WHAT YOU ARE ASKED TO DO: Your task is to gather the lines below that hold the string "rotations".

INFORMATION PROVIDED:
## Start

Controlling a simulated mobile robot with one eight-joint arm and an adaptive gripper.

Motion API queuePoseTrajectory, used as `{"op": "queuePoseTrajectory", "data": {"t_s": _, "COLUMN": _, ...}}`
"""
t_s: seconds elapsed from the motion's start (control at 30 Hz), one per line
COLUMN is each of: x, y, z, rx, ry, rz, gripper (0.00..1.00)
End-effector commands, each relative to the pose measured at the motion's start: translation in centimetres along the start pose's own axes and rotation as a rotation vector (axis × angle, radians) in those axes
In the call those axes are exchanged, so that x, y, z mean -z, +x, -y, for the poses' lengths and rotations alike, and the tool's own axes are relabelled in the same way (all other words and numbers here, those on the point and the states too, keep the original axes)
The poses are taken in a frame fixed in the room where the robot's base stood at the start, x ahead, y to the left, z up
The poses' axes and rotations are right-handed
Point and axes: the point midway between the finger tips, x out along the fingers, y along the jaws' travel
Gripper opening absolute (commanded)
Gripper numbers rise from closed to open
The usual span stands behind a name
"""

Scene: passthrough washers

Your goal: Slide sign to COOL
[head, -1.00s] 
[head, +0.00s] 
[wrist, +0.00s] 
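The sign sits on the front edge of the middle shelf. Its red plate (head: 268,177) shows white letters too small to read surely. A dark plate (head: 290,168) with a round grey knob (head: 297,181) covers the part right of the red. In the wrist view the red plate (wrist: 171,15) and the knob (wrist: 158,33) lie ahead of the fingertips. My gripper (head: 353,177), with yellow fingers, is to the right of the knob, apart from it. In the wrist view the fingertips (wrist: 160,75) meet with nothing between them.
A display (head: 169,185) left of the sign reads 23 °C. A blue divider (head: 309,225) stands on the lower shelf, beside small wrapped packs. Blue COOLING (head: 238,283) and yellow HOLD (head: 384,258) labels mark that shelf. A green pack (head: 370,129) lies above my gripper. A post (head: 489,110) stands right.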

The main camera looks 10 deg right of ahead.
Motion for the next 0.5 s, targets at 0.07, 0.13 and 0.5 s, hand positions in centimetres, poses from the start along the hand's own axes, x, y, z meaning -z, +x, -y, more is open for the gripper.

## End

ANSWER TO THIS TASK:
In the call those axes are exchanged, so that x, y, z mean -z, +x, -y, for the poses' lengths and rotations alike, and the tool's own axes are relabelled in the same way (all other words and numbers here, those on the point and the states too, keep the original axes)
The poses' axes and rotations are right-handed

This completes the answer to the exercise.